▶ _The request_
Scan the records and identify every line in which the string "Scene" occurs, then return those lines.

▶ _Supplied entries_
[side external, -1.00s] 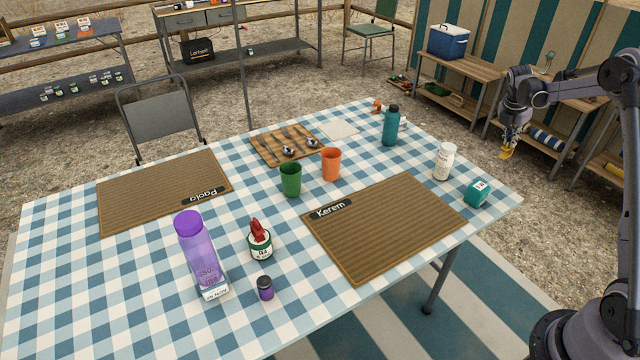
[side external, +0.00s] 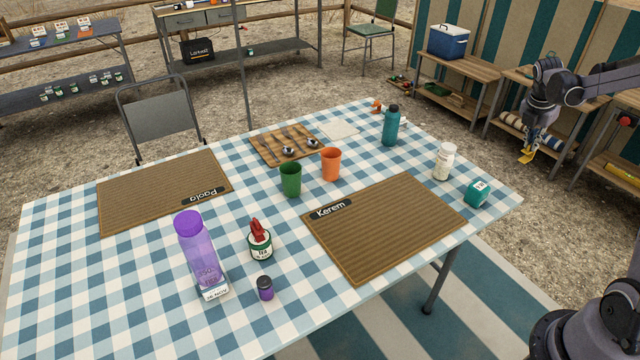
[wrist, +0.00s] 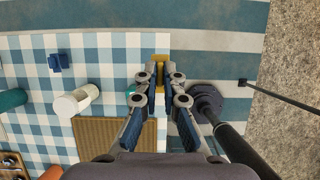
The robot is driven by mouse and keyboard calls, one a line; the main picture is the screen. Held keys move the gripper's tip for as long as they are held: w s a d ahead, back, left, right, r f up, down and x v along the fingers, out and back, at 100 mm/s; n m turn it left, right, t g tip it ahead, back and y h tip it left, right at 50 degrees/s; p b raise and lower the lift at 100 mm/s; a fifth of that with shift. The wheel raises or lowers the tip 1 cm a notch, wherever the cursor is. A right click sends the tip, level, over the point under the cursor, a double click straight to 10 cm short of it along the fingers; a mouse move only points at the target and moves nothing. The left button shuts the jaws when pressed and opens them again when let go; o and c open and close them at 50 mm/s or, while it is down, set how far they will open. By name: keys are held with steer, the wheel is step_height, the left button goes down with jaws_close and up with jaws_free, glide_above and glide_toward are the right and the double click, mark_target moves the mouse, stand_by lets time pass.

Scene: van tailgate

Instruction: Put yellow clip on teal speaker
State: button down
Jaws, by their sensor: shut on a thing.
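My gripper (side external: 530,147) is shut on the yellow clip (side external: 527,156) and holds it in the air, right of the table in the side view. In the wrist view the yellow clip (wrist: 162,62) shows between the fingertips (wrist: 160,82). The teal speaker (side external: 478,192) is a small block with a white marking on top, on the tablecloth near the table's right corner. In the wrist view only a sliver of the teal speaker (wrist: 130,89) shows beside the left finger; the rest is hidden. The clip and speaker are apart.
A white bottle (side external: 443,162) stands left of the speaker, with a teal bottle (side external: 391,125) farther back. The Kerem placemat (side external: 385,228) lies nearby. A blue object (wrist: 58,62) sits near the table edge in the wrist view. Wooden benches (side external: 545,112) stand behind my gripper.

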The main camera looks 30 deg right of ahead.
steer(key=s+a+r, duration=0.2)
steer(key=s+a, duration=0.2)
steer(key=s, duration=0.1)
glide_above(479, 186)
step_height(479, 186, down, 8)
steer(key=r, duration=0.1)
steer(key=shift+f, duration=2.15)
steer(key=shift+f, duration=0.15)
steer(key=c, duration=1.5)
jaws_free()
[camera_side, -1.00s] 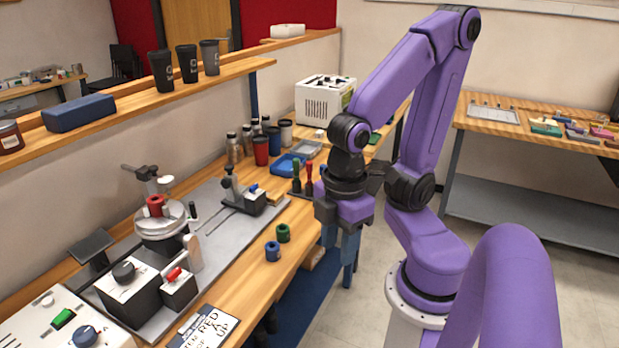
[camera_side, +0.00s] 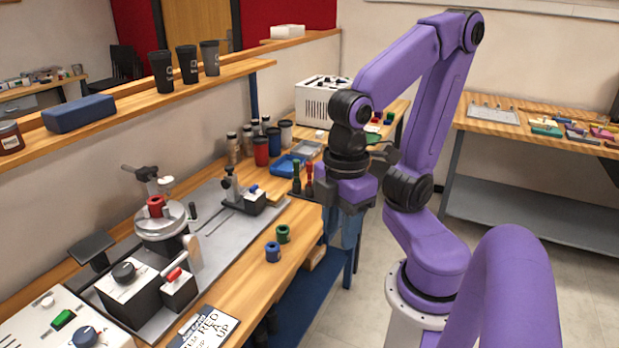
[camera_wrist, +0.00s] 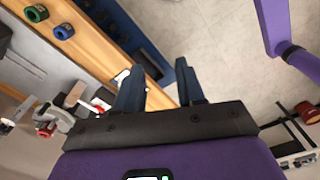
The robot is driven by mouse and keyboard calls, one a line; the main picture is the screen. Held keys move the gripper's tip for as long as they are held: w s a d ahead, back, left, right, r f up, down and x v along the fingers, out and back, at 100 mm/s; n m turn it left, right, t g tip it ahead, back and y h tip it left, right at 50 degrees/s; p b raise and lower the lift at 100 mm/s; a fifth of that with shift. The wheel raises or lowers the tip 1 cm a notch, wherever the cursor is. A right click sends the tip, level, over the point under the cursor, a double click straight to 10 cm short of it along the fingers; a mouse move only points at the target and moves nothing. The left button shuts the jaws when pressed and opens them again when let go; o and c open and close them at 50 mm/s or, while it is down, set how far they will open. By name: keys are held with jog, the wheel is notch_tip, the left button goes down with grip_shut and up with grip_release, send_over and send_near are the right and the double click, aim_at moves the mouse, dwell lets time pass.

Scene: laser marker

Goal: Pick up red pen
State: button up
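A red, pen-like item (camera_side: 309,174) stands upright in a dark holder on the wooden bench, just left of my gripper in the side view. A similar green item (camera_side: 296,178) stands to its left. My gripper (camera_side: 343,238) hangs beyond the bench's right edge, pointing down and apart from the red item. In the wrist view, the two fingers of my gripper (camera_wrist: 160,84) are spread with nothing between them. I cannot make out the red item for sure in the wrist view.
A green ring-like piece (camera_side: 283,233) and a blue one (camera_side: 273,251) sit near the bench edge. A red cup (camera_side: 261,151) and a blue tray (camera_side: 286,166) stand behind the holder. A metal fixture (camera_side: 160,230) fills the left. Open floor lies right of the bench.

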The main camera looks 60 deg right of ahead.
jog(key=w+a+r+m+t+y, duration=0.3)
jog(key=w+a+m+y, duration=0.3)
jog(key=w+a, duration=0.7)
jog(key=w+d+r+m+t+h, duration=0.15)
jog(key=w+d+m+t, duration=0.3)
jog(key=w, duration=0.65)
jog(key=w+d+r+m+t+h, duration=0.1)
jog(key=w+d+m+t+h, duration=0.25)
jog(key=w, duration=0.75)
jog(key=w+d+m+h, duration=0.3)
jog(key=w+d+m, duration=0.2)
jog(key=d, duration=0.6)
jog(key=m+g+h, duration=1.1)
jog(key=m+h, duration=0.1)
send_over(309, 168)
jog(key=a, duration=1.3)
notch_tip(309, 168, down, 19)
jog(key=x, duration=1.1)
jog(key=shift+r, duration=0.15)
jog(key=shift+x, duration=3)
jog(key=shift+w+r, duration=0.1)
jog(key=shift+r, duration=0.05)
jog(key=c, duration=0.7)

▶ _Solution to this problem_
Scene: van tailgate
Scene: laser marker

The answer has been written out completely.